EXERCISE REQUIREMENTS: Go through the listing and set it down exactly, leaving out its pictures.

-- BEGIN MATERIAL --

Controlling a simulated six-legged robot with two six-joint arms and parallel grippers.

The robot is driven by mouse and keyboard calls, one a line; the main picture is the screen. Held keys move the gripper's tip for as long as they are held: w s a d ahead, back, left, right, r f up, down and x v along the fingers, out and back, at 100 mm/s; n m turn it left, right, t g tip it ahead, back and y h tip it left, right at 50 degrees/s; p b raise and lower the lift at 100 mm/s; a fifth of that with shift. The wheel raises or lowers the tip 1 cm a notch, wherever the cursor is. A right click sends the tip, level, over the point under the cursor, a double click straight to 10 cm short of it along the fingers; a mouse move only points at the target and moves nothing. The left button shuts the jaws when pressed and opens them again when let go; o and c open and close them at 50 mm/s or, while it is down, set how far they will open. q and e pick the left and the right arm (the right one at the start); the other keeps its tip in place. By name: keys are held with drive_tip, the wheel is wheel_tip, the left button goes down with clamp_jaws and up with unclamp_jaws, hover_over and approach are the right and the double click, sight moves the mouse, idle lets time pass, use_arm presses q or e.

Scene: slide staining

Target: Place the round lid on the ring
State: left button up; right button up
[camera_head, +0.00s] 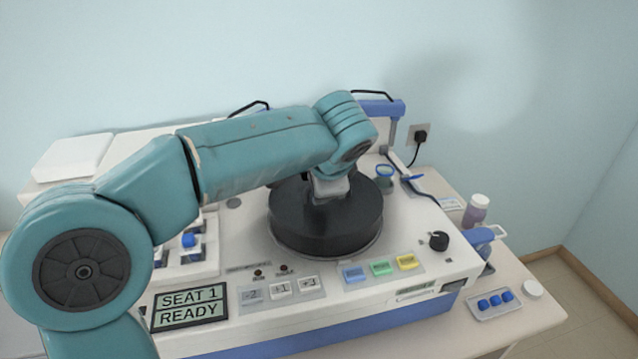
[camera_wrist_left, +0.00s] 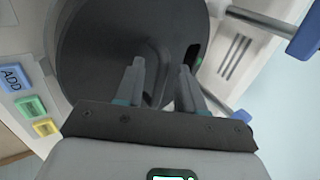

-- END MATERIAL --

TASK SOLUTION:
Controlling a simulated six-legged robot with two six-joint arms and parallel grippers.

The robot is driven by mouse and keyboard calls, one a line; the main picture is the screen. Held keys move the gripper's tip for as long as they are held: w s a d ahead, back, left, right, r f up, down and x v along the fingers, out and back, at 100 mm/s; n m turn it left, right, t g tip it ahead, back and y h tip it left, right at 50 degrees/s; p b raise and lower the lift at 100 mm/s; a fifth of that with shift. The wheel raises or lowers the tip 1 cm a notch, wherever the cursor is. A right click sends the tip, level, over the point under the cursor, a double click straight to 10 cm short of it along the fingers; a mouse move only points at the target and moves nothing. The left button shuts the jaws when pressed and opens them again when let go; o and c open and close them at 50 mm/s or, while it is down, set how far they will open. q and e pick the left and the right arm (the right one at the start); the other keeps its tip in place. By name: keys are held with drive_tip, the wheel is wheel_tip, the left button goes down with clamp_jaws and up with unclamp_jaws, hover_over and approach are the right and the double click, sight moves the mouse, idle lets time pass, use_arm presses q or e.

Scene: slide staining

Target: Place the round lid on the ring
State: left button up; right button up
[camera_head, +0.00s] 
[camera_wrist_left, +0.00s] 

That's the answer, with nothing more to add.